如果總統遲遲不能倚賴政黨來當行政部門與黨團間的傳動軸,以組織、以及紀律來約束黨籍立委,起碼也要讓總統及國會的選舉時機、任期應一致,使總統與黨籍立委能充分體會到休戚與共,在母雞帶小雞 (coattail effect) 的效應下,促成總統的選舉結盟能順利轉化為執政的結盟 (Seligman &
Covington, 1989: 80)。各黨立委雖有調整任期為四年的共識,但是在未來總統有解散國會權的情況下,一時的任期延長,意義不大。如果我們真要朝總統制走,還是要廢掉解散國會、以及不信任案兩種典型的內閣制配備。
不過,如果執政黨連國會的三分之一的席次都沒有,而且又有三分之二的立委竟能結合起來要與總統唱反調,這時,唯一能訴諸民意來逼迫立委的,就是總統本身的魅力、或是民意基礎了,也就是總統要求公投。當然,可能併發的族群關係激化仍令人擔憂。
陸、走出憲政運作的困境
當國內族群有不同的民族認同之際,公民對於國家定位的訴求勢必衝突。因此,如何凝聚國家定位、以及民族認同的共識,也就是讓公民與民族結合為一,這是當前迫切的課題。

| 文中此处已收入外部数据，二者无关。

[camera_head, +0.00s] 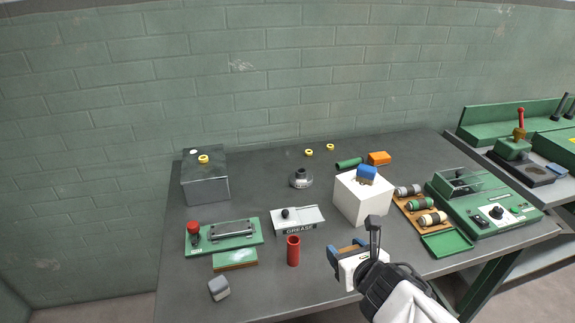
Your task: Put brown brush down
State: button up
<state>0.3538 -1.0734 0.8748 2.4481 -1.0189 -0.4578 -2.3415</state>
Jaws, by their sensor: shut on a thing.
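My gripper (343,256) is low in the centre right, over the near part of the grey table. It is shut on a small brown thing (350,247), taken to be the brown brush. Most of it is hidden by the gripper, and its gap to the table cannot be told. A white box (352,202) stands just behind the gripper.
A tray of spools (420,206) and a green machine (485,205) stand right. The grease box (297,219), a red cylinder (293,250) and a green board (235,258) lie left. The table (340,287) has bare room in front.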

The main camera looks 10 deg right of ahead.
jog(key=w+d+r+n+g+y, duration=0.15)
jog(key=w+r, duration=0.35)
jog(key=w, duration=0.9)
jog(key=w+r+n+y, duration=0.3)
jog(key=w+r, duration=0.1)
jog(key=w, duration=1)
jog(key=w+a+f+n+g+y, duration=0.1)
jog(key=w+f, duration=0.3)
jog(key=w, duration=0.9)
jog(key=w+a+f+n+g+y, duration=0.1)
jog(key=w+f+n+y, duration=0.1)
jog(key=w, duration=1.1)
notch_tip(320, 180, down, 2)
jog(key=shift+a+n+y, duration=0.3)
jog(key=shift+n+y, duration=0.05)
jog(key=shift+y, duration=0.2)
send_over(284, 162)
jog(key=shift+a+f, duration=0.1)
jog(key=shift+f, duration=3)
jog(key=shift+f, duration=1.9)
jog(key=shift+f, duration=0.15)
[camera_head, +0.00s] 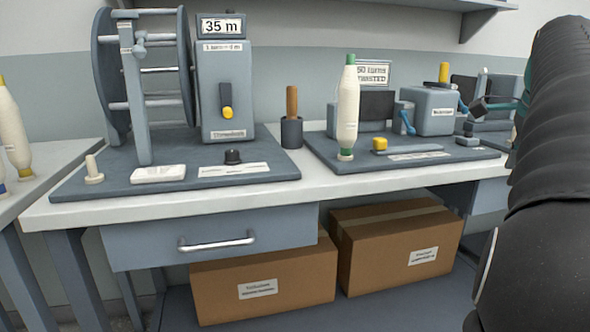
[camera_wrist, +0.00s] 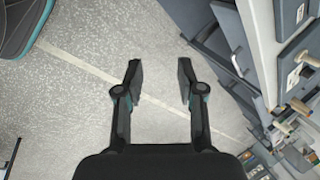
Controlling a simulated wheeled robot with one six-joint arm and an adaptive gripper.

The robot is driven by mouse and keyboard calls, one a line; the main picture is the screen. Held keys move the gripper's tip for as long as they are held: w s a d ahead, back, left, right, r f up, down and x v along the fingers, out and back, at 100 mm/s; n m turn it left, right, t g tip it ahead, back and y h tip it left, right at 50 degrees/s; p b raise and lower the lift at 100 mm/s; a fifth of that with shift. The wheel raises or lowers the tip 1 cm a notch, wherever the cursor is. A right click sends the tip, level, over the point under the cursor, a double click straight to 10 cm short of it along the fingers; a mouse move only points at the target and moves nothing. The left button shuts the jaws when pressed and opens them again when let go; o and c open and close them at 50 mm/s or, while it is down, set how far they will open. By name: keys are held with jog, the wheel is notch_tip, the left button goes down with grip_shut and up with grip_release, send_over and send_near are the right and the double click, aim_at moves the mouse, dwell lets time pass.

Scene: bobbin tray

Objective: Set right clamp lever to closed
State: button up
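The grey twisting machine (camera_head: 428,112) stands on the dark mat at the right of the bench in the head view. A blue lever (camera_head: 407,122) is on its left side. Another blue lever (camera_head: 463,103) is at its right side, partly crowded by dark parts. I cannot tell for sure which is the right clamp lever, nor its setting. My gripper (camera_wrist: 159,68) is open and empty in the wrist view, pointing over pale floor. In the head view my arm covers the right edge, and a dark part with teal shows beside the right lever.
The mat (camera_head: 335,160) also holds a white bobbin with green ends (camera_head: 348,105) and a yellow knob (camera_head: 379,144). A reel machine (camera_head: 223,90) stands to the left. A cup with a wooden handle (camera_head: 291,132) stands between. Boxes (camera_head: 262,285) sit below. Floor is clear.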

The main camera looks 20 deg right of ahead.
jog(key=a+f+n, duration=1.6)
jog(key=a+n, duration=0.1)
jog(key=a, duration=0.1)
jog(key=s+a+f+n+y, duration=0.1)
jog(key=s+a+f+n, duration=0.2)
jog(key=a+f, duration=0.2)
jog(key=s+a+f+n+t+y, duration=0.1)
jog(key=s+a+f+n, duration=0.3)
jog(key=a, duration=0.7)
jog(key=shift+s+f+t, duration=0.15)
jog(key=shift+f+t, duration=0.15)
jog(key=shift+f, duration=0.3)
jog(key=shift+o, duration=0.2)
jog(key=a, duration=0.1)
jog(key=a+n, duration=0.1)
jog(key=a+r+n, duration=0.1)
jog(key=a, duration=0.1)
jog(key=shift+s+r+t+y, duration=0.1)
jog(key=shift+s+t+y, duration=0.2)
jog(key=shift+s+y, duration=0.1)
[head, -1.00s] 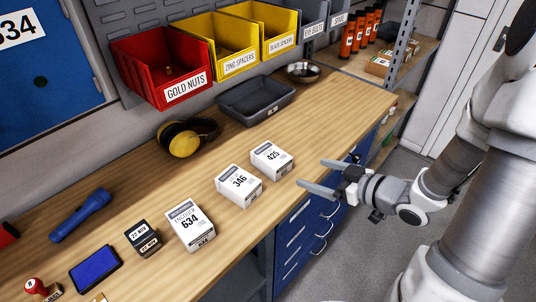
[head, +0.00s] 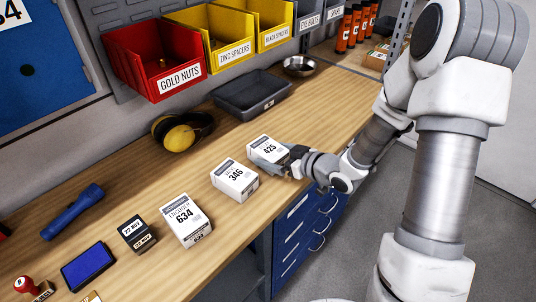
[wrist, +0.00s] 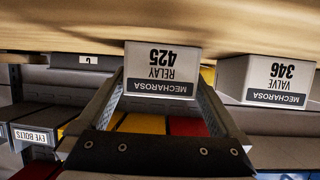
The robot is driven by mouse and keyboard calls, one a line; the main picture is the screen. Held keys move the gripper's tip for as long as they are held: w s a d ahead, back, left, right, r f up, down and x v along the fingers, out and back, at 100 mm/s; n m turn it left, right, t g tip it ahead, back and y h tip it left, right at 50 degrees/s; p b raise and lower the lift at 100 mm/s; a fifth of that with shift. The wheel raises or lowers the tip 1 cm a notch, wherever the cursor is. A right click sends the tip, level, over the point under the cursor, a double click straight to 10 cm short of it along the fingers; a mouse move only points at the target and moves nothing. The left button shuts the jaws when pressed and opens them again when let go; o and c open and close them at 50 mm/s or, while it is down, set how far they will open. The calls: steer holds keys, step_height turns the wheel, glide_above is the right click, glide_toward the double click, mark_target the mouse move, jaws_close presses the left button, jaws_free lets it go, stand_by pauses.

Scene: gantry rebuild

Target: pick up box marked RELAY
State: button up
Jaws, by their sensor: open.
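The white box marked RELAY 425 (head: 267,146) stands on the wooden workbench (head: 330,107), the farthest of the three boxes. In the wrist view the RELAY box (wrist: 162,66) appears upside down, its label facing the camera. My gripper (head: 265,161) is open at the bench's front edge, its fingers reaching along the box. In the wrist view the box stands between the two fingers of my gripper (wrist: 160,82). I cannot tell whether either finger touches it.
A white VALVE 346 box (head: 235,179) stands close beside it, then the 634 box (head: 186,220). Bins (head: 160,85) hang above.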

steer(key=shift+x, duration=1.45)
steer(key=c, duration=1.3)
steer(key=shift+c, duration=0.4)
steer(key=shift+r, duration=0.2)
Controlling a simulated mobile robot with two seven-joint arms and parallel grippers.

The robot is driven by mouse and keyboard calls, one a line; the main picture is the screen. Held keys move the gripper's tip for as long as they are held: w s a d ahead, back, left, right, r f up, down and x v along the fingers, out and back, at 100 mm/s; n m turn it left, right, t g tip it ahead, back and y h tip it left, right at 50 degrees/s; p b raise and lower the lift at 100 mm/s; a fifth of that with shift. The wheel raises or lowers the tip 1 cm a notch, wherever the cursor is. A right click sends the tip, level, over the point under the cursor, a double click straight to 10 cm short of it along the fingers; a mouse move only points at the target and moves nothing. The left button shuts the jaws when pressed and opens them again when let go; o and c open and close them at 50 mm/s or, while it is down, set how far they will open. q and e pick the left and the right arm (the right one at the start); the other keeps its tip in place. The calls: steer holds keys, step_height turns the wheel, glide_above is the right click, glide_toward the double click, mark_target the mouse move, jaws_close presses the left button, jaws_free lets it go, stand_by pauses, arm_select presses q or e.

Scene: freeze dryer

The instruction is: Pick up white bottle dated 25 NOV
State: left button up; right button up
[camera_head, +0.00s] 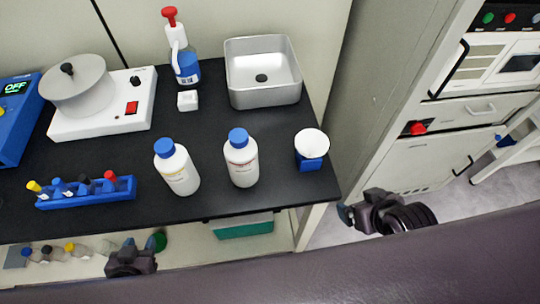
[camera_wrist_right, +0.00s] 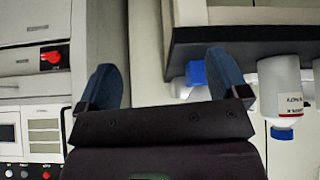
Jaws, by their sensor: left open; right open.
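Two white bottles with blue caps stand upright on the black bench top: the left bottle (camera_head: 180,172) with a yellowish label line and the right bottle (camera_head: 242,164) with a reddish one. Their dates are too small to read. My left gripper (camera_head: 134,252) is open and empty at the bench's front edge, below the left bottle. My right gripper (camera_head: 362,207) is open and empty, right of the bench; its two fingers show in the wrist view (camera_wrist_right: 165,82).
A blue rack (camera_head: 90,194) of tubes lies left of the bottles. A white cup (camera_head: 312,143) on a blue base stands right. Behind are a metal basin (camera_head: 263,75), a spray bottle (camera_head: 182,60) and a round-topped device (camera_head: 100,105). A cabinet (camera_head: 400,110) stands right of the bench.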

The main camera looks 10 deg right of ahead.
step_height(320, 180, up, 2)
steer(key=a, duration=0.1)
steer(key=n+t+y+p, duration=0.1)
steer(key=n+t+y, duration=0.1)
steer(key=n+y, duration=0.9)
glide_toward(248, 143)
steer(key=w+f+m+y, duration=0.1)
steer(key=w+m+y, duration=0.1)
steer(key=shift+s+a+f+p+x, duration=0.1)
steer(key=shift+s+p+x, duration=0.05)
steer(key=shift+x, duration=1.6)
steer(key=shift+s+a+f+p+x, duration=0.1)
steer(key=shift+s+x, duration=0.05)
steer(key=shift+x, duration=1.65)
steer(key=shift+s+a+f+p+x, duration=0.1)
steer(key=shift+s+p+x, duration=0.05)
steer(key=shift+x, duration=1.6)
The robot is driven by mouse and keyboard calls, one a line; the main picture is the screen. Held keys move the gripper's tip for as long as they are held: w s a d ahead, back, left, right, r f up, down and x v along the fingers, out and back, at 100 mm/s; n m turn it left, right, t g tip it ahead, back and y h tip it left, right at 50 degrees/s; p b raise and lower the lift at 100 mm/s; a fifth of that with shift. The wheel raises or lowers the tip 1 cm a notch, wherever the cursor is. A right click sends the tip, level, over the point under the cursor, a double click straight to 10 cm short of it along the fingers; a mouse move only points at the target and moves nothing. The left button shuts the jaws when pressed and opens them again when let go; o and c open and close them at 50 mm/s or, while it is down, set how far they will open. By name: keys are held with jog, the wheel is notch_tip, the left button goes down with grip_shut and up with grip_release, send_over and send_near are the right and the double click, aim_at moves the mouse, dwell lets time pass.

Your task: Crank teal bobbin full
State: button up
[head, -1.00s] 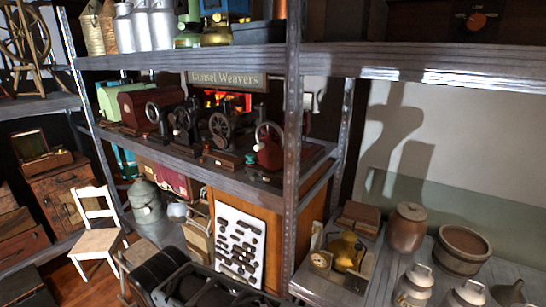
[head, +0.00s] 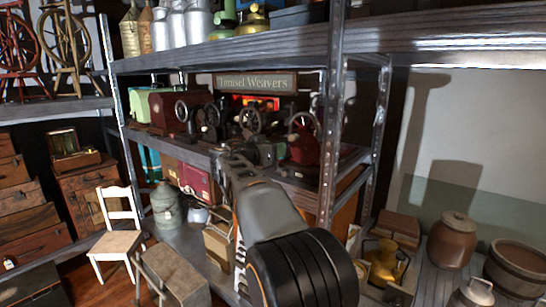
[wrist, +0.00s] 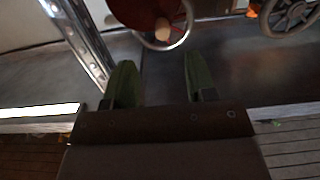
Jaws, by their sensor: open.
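A red hand-cranked winder (head: 304,149) with a metal wheel stands at the right end of the middle shelf in the head view. Its red body (wrist: 148,12), wheel and pale crank knob (wrist: 162,29) show at the top of the wrist view. My gripper (wrist: 160,82) is open and empty, its two green fingers apart over the shelf's front part, short of the knob. In the head view my arm reaches up to this shelf and hides part of it. I cannot make out the teal bobbin clearly.
More dark winders with wheels (head: 252,121) stand left of the red one, below the "Weavers" sign (head: 256,83). A metal shelf post (head: 331,115) rises close by; it also shows at the left of the wrist view (wrist: 80,42). The upper shelf (head: 230,51) lies overhead.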

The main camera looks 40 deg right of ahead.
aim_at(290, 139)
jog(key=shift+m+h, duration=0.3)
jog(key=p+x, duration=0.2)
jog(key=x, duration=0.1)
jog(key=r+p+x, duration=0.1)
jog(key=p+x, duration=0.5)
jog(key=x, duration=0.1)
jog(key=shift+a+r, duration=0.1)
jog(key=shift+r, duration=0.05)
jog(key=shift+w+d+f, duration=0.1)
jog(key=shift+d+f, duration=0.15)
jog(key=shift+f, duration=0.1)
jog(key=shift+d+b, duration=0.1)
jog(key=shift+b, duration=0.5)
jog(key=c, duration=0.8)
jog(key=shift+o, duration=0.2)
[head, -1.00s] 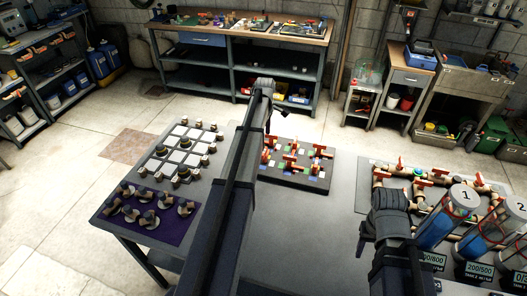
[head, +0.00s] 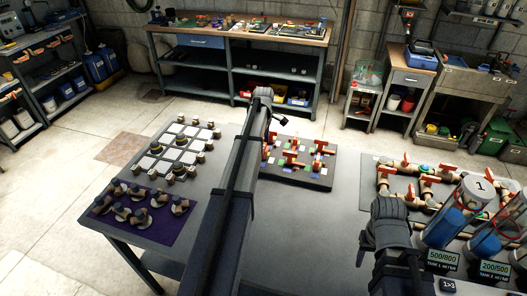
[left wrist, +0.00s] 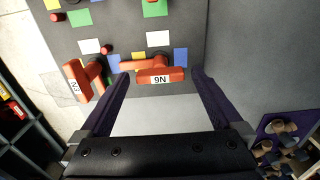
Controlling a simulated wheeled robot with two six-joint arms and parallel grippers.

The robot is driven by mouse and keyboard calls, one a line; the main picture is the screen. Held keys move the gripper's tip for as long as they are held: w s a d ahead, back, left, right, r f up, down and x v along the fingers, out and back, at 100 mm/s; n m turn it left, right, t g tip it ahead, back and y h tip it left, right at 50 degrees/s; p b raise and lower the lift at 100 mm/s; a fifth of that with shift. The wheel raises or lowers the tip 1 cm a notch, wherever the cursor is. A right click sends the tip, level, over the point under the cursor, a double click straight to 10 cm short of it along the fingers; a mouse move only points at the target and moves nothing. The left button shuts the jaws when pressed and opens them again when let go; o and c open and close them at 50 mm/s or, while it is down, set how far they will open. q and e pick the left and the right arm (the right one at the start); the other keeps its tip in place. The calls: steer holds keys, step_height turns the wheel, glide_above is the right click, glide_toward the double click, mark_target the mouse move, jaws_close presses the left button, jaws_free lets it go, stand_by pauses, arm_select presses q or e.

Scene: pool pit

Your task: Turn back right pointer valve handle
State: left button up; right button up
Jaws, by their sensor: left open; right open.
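The valve board (head: 312,175) is a dark slab with red pointer handles and coloured squares, standing on the grey table right of the middle arm. My left gripper (head: 270,126) hangs over its left edge, largely hidden by my arm. In the left wrist view, its open fingers (left wrist: 158,78) straddle a red handle (left wrist: 176,74) whose label appears upside down. No contact is visible. A second labelled red handle (left wrist: 84,82) is turned another way, outside the left finger. My right gripper (head: 366,240) is low beside the pipe tray, mostly hidden by its wrist.
A white-tiled board (head: 181,147) and a purple mat (head: 156,225) with several knobs lie left of my left arm. At the right are a pipe tray (head: 367,180) with red-handled valves and upright tanks (head: 470,205). Bare table (head: 340,215) lies between.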

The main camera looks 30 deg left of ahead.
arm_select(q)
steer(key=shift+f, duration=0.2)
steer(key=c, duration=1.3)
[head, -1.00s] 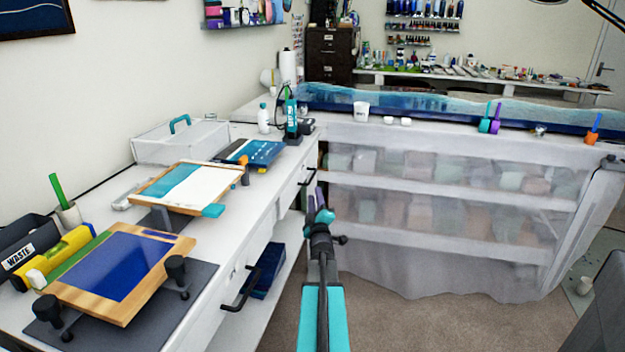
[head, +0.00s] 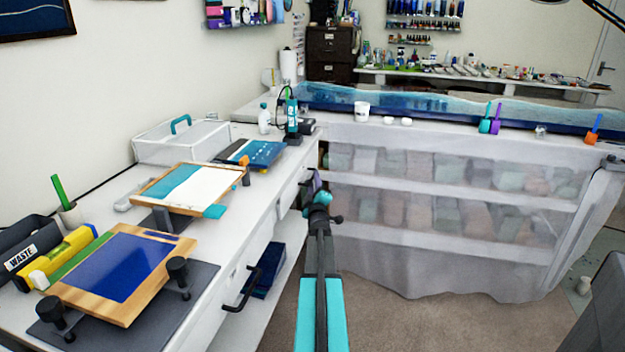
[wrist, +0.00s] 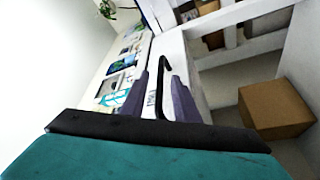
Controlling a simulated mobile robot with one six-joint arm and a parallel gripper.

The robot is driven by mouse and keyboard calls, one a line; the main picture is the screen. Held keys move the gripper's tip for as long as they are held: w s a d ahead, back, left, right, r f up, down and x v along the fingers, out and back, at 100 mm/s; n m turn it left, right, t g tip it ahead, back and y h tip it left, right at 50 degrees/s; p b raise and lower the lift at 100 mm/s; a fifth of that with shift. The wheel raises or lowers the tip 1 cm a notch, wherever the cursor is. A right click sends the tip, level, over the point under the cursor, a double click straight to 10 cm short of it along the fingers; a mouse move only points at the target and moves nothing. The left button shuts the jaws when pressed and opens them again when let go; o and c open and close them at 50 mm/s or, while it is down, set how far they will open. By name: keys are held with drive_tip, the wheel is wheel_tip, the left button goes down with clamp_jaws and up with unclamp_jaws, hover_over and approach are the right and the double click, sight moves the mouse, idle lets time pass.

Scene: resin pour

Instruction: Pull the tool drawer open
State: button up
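The white workbench has a drawer (head: 287,200) at its far end, with a black bar handle (head: 305,194) on its front. My gripper (head: 313,184) is at this handle, its purple fingers partly hidden behind my arm in the head view. In the wrist view the fingers (wrist: 160,77) stand apart, one on each side of the black handle (wrist: 165,68), with a gap showing around it. A small label on the drawer front is too small to read. The drawer looks flush with the bench. A nearer drawer with a black handle (head: 243,290) also looks shut.
A dark blue bin (head: 264,272) sits on the shelf under the bench. A sheet-covered rack (head: 440,220) stands close to the right of my arm. A cardboard box (wrist: 275,108) shows right in the wrist view. Carpet (head: 400,320) is free in front.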

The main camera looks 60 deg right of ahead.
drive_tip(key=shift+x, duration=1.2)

David Miller (2000) 的建議是將「討論式民主」(deliberative democracy) 結合「共和國公民權」(republican citizenship),也就是要求決策、或是權力分配能作公開而充分討論,彼此忍讓、修正自己的立場有關 (Uhr,
(1998)。從核四案的決策過程來看,菁英之間的對話不足,選民只能憑感覺押注,族群動員雖不道德、卻是最為廉價。
我們原本以為「五權憲法」有其感情上至高無上的圖騰意義,是不可能觸碰的禁地,但在眾曰可殺的情勢下,國民大會竟然迅速被虛無化,也給我們通盤憲政設計的想像空間。平心而論,經過六次修憲,雖然未能達到制憲的程度,但是原本「五權憲法」及內閣制的架構已被大幅解體。未來的修憲如果能不再沿著「改革對抗保守」、或「本省對抗外省」的軸線,應該是著手進行通盤考慮,重新制定一套周延的憲政體制的時候。
我國近年來的民主化多採菁英協商模式,人民對憲改運動缺乏關注(也有可能菁英不願他們參與)。如果我們對於公民投票國家前途 (plebiscite) 仍有疑慮,可考慮引入公民複決制度 (referendum),尤其是在大法官會議的釋憲傳統尚未確立之前,將憲政問題訴諸民意、把憲改當作是一種全民尋求共識的過程,未嘗不人民之福。
回到基本面來看,選民最關心的還是政府的政策立場;務實與投機、堅持與頑固,差別往往在一線之間。
*發表於「九七修憲與憲政發展學術研討會」。台北,2000年12月8-9日,財團法人國家政策研究基金會主辦。